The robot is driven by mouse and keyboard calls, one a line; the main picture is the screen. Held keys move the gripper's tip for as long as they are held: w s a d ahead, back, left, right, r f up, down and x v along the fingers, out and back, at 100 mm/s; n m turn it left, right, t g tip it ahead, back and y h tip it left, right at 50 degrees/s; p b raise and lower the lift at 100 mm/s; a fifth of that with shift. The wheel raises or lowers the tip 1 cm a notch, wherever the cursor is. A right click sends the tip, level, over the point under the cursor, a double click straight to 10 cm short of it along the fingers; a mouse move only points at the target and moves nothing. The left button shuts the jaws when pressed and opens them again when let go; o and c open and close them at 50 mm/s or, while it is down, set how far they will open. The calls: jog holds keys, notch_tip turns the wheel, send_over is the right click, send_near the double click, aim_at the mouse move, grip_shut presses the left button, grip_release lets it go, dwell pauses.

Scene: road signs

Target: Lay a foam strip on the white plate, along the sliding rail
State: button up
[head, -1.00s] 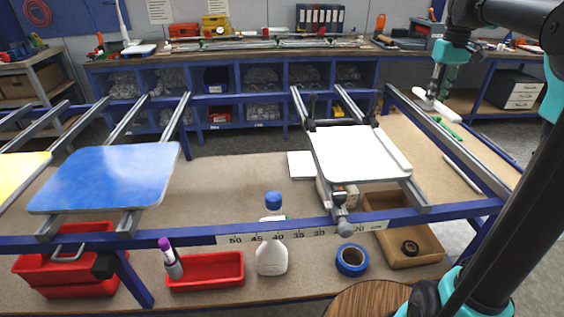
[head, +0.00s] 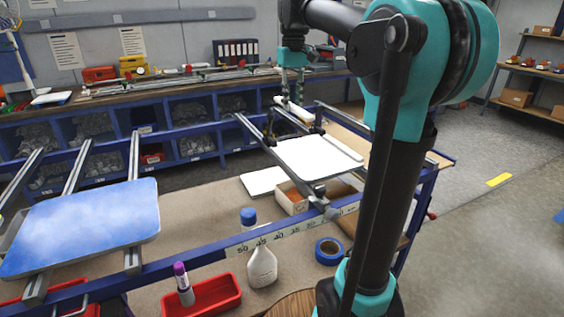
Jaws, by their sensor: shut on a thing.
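The white plate (head: 306,160) rests on rails of the blue frame, right of centre. One white strip (head: 343,147) lies along its right edge. My gripper (head: 293,99), beyond the plate's far edge, points down and is shut on another white foam strip (head: 302,113). The held strip looks raised above the rails, and the fingertips are small and partly hidden. The sliding rail (head: 262,140) with dark clamp parts runs along the plate's left side. My arm hides part of the bench to the right of the plate.
A blue plate (head: 82,227) sits on rails at left. Below the frame are a white bottle (head: 262,266), blue tape (head: 328,251), a red tray (head: 213,298) with a purple-capped marker, and a white sheet (head: 263,181). Floor at right is open.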

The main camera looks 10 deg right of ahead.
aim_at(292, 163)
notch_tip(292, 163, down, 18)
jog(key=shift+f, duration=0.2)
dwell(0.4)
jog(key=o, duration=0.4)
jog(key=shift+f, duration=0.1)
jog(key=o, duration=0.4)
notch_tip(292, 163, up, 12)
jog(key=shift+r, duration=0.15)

## [Instructions for the task]
Reproduce the listing exactly. Leave its pictures out.

## [Expected answer]
The robot is driven by mouse and keyboard calls, one a line; the main picture is the screen. Held keys move the gripper's tip for as long as they are held: w s a d ahead, back, left, right, r f up, down and x v along the fingers, out and back, at 100 mm/s; n m turn it left, right, t g tip it ahead, back and y h tip it left, right at 50 degrees/s; p b raise and lower the lift at 100 mm/s; a fifth of that with shift. The wheel raises or lowers the tip 1 cm a notch, wherever the cursor is. A right click sends the tip, level, over the point under the cursor, a double click straight to 10 cm short of it along the fingers; a mouse move only points at the target and moves nothing. The left button shuts the jaws when pressed and opens them again when let go; o and c open and close them at 50 mm/s or, while it is down, set how far they will open. The calls: jog holds keys, notch_tip turns the wheel, send_over is the right click, send_near the double click, aim_at the mouse move, grip_shut presses the left button, grip_release lets it go, dwell pauses.

Scene: road signs

Target: Lay a foam strip on the white plate, along the sliding rail
State: button up
[head, -1.00s] 
[head, +0.00s] 
Jaws, by their sensor: shut on a thing.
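The white plate (head: 306,160) rests on rails of the blue frame, right of centre. One white strip (head: 343,147) lies along its right edge. My gripper (head: 293,99), beyond the plate's far edge, points down and is shut on another white foam strip (head: 302,113). The held strip looks raised above the rails, and the fingertips are small and partly hidden. The sliding rail (head: 262,140) with dark clamp parts runs along the plate's left side. My arm hides part of the bench to the right of the plate.
A blue plate (head: 82,227) sits on rails at left. Below the frame are a white bottle (head: 262,266), blue tape (head: 328,251), a red tray (head: 213,298) with a purple-capped marker, and a white sheet (head: 263,181). Floor at right is open.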

The main camera looks 10 deg right of ahead.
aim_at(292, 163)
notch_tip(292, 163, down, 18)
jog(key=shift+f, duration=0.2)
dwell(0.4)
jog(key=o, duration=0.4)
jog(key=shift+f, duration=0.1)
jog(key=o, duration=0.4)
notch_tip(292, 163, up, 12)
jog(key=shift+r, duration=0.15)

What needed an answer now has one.